We feel much healthier for eating this way and for buying local food in small quantities.
Today I want to celebrate the way that the simple yet intensely flavoursome and fresh foods we get here made a superb meal. Or, to be more exact, were made into a superb meal by my wife.
The ingredients were:
The last of the roast chicken from Sunday lunch, salad onion, garlic, a small chilli, fresh tomatoes. All from the market in front of our apartment. A yellow pepper from the supermarket at the bottom of our apartment. Basil from our terrace. Arborio rice, roasted almonds, salt and pepper, paprika and a little stock.
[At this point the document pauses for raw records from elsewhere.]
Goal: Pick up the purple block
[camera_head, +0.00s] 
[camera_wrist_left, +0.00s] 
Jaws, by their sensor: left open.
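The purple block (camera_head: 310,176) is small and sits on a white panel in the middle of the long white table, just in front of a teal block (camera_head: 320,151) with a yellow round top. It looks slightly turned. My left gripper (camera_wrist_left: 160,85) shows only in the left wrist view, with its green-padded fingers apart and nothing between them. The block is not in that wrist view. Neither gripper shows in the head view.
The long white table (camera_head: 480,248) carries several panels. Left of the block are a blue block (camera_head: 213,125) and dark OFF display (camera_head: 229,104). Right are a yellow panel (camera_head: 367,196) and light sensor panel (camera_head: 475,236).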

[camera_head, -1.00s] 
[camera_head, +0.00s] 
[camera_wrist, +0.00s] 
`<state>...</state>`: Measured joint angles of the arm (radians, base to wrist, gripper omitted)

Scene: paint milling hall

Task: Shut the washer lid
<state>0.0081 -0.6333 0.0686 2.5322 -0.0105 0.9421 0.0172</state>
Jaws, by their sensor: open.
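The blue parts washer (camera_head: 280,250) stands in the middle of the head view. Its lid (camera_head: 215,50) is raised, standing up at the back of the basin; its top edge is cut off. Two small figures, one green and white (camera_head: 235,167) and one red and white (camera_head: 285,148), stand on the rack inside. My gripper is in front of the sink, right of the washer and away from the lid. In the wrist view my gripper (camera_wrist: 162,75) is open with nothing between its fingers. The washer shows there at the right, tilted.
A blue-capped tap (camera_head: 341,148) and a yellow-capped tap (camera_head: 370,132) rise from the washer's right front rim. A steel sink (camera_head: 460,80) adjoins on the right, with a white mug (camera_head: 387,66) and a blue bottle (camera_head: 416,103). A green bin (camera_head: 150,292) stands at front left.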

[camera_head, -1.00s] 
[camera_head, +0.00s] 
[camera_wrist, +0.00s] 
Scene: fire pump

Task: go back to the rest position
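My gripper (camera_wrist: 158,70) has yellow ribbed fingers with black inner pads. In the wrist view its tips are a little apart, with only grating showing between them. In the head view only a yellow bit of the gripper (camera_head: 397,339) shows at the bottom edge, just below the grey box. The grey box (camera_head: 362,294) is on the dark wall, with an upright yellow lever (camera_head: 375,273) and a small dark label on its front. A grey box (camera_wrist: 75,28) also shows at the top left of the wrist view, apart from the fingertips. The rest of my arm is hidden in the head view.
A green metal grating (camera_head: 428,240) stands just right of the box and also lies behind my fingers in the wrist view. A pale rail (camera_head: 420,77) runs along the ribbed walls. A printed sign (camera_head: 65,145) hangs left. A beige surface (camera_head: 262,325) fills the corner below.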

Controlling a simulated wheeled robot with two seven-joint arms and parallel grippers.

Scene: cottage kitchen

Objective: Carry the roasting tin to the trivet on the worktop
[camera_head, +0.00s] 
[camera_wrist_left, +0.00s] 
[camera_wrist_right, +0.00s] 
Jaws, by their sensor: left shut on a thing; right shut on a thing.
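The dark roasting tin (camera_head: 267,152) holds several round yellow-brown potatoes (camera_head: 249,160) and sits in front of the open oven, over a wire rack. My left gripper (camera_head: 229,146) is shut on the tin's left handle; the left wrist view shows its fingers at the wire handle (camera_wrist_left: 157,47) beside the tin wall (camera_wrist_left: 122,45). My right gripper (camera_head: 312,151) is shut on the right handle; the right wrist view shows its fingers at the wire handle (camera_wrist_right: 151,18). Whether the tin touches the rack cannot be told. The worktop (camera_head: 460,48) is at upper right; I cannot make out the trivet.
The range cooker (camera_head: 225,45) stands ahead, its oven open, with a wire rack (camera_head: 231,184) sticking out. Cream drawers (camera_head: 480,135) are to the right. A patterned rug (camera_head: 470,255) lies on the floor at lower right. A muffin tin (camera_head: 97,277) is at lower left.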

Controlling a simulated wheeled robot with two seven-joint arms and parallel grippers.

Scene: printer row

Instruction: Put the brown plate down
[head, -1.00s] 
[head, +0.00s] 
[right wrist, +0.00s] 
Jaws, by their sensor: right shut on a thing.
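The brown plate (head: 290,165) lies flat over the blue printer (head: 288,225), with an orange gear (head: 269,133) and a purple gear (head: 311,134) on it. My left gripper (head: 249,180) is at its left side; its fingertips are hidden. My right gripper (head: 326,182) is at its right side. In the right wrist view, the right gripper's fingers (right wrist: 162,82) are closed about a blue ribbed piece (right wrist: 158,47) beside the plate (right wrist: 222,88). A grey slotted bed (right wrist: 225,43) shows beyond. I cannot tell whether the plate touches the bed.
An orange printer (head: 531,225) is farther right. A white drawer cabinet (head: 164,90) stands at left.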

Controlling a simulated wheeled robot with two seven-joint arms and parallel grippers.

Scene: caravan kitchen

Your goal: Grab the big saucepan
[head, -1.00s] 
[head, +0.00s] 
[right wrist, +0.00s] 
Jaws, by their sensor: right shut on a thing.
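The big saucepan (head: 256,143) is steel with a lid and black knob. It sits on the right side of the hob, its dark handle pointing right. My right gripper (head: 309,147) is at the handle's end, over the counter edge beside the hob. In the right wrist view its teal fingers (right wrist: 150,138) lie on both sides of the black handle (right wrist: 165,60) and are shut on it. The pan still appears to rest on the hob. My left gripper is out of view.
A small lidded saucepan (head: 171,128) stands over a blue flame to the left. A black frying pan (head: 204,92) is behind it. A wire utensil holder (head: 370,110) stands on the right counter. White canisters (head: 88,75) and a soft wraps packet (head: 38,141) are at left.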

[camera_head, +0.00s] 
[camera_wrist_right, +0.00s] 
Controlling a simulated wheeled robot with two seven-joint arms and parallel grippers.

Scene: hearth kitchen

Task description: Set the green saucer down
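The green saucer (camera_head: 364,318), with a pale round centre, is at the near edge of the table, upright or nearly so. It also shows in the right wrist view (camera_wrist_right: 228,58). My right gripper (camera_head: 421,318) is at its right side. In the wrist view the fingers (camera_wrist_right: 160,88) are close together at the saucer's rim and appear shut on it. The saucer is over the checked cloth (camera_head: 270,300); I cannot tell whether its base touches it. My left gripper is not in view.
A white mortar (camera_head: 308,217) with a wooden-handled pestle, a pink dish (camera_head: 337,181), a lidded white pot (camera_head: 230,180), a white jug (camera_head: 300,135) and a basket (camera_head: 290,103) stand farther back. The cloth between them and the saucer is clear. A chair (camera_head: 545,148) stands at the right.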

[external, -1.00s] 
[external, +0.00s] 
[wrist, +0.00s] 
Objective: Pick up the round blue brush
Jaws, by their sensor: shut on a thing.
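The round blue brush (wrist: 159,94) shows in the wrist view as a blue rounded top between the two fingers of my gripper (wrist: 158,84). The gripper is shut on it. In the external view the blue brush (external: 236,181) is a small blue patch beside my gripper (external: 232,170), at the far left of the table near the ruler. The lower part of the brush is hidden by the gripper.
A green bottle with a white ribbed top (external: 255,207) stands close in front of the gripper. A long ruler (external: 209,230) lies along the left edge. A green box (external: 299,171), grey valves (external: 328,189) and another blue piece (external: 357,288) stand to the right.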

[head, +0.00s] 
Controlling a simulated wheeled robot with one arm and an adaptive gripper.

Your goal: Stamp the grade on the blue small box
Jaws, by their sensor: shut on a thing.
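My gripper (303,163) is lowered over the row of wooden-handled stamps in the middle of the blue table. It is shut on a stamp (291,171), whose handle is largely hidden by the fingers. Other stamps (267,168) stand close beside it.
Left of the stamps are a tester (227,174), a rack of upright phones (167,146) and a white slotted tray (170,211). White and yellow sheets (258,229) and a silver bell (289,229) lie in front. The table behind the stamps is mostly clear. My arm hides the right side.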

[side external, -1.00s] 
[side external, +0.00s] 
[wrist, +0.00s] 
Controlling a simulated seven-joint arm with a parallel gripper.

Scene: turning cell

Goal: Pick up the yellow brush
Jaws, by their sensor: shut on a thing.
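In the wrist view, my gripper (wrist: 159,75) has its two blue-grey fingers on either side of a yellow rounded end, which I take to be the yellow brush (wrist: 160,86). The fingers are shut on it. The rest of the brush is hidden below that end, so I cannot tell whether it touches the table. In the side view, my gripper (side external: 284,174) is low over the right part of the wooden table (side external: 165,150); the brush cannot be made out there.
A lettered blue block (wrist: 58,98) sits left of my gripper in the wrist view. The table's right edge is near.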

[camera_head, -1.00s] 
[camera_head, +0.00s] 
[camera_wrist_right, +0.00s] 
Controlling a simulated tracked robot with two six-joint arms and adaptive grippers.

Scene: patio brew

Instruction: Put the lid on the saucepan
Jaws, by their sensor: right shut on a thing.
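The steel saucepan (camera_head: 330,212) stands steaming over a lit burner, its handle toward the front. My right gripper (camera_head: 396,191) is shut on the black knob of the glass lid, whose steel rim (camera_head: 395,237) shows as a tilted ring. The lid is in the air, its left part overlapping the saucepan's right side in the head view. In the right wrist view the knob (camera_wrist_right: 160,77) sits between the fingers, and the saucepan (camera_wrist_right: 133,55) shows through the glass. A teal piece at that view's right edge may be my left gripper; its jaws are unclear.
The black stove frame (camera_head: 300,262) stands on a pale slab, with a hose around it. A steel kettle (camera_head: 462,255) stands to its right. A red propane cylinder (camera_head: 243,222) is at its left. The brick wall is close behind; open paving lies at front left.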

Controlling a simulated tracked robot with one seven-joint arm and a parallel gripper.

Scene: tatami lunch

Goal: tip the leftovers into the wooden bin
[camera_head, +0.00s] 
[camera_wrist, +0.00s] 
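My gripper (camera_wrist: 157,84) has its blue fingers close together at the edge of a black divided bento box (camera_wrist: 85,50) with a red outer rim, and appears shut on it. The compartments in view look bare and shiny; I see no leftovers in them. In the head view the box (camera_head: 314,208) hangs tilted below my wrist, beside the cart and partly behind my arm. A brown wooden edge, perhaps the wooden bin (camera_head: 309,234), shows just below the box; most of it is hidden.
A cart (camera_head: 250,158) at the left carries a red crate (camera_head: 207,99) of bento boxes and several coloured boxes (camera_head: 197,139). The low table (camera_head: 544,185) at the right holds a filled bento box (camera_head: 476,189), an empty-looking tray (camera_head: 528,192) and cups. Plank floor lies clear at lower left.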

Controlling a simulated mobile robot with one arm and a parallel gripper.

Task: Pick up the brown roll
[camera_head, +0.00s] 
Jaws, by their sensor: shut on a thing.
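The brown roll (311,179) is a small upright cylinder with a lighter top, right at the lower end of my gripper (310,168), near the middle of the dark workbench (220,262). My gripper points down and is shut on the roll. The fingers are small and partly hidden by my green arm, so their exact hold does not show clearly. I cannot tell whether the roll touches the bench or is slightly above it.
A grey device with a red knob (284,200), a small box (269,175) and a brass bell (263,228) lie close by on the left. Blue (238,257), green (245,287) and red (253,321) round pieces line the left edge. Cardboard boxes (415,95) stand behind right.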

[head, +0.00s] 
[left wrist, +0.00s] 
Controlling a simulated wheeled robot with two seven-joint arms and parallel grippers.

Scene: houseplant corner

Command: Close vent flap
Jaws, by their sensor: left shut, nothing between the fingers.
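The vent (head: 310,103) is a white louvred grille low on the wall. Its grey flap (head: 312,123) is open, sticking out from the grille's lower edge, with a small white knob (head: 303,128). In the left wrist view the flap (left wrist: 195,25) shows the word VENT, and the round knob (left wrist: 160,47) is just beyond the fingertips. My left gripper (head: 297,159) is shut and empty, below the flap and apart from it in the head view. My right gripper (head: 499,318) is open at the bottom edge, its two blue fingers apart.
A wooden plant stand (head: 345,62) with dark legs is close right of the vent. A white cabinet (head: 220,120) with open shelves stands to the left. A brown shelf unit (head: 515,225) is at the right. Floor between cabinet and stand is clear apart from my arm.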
These are simple foods yet my wife conjured up the most wonderful risotto with them. It looked like a painting by Matisse or Derain, with all the colours of the Mediterranean world.
The Dessert: Harmony in Red, 1908, Hermitage Museum, Saint Petersburg (Photo credit: Wikipedia)
It tasted like a flamboyant mixture of Italian and, Spanish cuisine. In fact it could almost have been a homage to the two finalists of Euro 2012. Except that there were definite flavours of France and North Africa mixed in. And a lot of English talent.
A wonderful lunch. Thanks to everybody who produced it, the farmers, the traders and especially my wife. And a big thanks to my taste-buds for enjoying it so much.
And now to work.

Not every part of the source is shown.